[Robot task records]

## START

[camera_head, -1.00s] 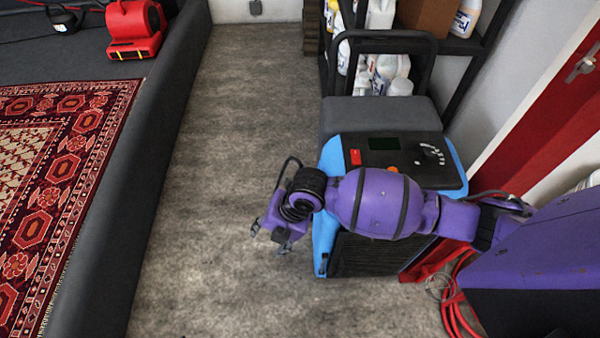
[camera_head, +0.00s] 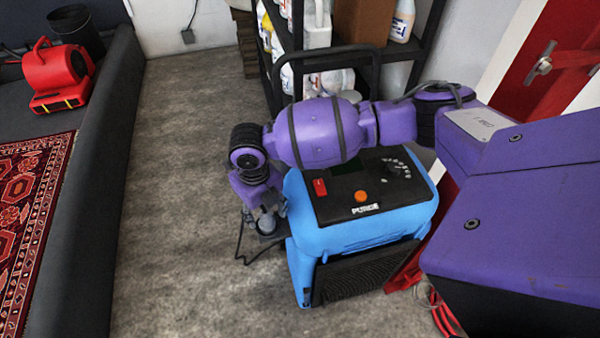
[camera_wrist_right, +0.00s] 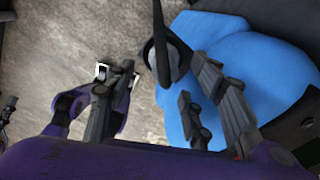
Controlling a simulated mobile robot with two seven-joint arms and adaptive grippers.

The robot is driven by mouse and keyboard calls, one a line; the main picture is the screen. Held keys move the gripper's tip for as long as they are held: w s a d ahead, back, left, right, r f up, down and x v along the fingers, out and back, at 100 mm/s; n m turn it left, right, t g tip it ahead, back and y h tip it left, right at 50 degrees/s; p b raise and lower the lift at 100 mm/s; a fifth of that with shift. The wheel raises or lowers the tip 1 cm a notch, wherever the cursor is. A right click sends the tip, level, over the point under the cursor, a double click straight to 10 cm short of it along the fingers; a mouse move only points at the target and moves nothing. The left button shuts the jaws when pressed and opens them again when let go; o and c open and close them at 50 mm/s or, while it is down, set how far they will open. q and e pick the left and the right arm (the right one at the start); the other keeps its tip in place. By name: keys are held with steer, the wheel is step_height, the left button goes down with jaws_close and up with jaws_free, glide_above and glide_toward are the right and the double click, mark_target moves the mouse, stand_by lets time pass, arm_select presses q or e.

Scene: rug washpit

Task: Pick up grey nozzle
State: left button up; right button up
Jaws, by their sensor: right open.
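A grey nozzle (camera_wrist_right: 170,62) with a thin dark stem shows in the right wrist view, beside the blue machine (camera_wrist_right: 240,60). My right gripper (camera_wrist_right: 160,84) is open, and the nozzle lies between its spread fingers in that view, nearer the right-hand finger. I cannot tell whether a finger touches it. In the head view the right gripper (camera_head: 262,222) points down at the left side of the blue machine (camera_head: 345,235). A small grey rounded part (camera_head: 264,219), apparently the nozzle, shows among the fingers there. My left gripper is not in view.
A dark hose or cable (camera_head: 241,240) hangs below the gripper. A black shelf (camera_head: 425,55) with bottles stands behind the machine. Left of it is free grey floor (camera_head: 170,200), bounded by a dark raised edge (camera_head: 88,190); beyond lie a rug (camera_head: 32,205) and red blower (camera_head: 58,75).

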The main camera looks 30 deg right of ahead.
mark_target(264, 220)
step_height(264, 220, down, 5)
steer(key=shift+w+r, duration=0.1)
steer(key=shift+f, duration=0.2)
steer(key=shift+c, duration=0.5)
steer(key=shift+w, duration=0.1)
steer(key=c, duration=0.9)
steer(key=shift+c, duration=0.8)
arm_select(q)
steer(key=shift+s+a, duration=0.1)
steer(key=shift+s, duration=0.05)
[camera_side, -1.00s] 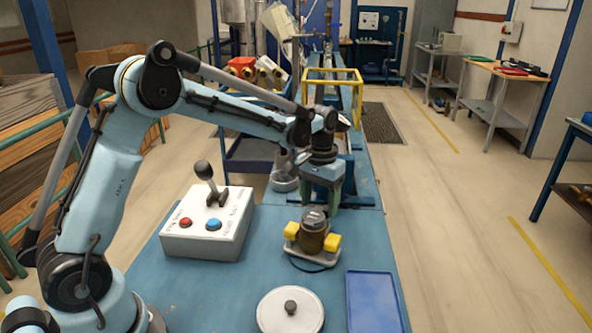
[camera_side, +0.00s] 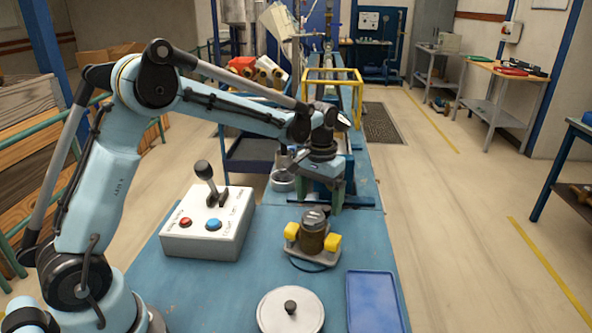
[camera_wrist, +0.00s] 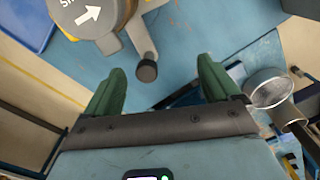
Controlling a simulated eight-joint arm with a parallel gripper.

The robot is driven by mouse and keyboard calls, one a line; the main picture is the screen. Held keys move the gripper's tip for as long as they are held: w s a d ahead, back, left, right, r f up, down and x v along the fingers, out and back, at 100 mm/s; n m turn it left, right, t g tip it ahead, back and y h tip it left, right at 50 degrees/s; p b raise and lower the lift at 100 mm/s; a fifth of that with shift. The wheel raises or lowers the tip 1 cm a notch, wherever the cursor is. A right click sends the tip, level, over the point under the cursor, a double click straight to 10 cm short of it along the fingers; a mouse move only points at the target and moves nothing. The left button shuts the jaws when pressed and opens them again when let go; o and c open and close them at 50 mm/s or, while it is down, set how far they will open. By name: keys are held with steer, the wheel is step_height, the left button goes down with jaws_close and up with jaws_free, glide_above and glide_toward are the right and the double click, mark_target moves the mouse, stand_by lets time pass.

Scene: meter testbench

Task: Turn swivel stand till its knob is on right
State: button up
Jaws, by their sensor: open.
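The swivel stand (camera_side: 312,238) is on the blue bench, a dark round body with a grey cap and yellow blocks on its base. In the wrist view its grey cap (camera_wrist: 88,14) carries a white arrow, and an arm of the base ends in a dark knob (camera_wrist: 147,71). The knob points toward my gripper, on the stand's far side from the side camera, where it is hidden. My gripper (camera_side: 343,203) is behind the stand, its green fingers apart and empty. In the wrist view the knob is just ahead of the gap between the fingertips (camera_wrist: 160,66), nearer the left one.
A control box (camera_side: 208,240) with a lever and red and blue buttons stands left of the stand. A white round lid (camera_side: 268,313) and a blue tray (camera_side: 372,305) are in front. A metal cup (camera_side: 283,183) is left of my gripper.

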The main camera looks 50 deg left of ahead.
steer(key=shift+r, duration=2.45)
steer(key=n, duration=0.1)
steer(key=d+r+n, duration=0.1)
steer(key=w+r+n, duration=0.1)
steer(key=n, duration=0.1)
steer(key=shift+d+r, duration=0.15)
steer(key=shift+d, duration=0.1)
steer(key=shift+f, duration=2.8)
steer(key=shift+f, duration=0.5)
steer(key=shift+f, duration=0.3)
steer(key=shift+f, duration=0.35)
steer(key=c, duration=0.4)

## END

PROBLEM DETAILS -> Show each line holding the word "Scene".

RESPONSE FOR THIS EXERCISE ->
Scene: rug washpit
Scene: meter testbench

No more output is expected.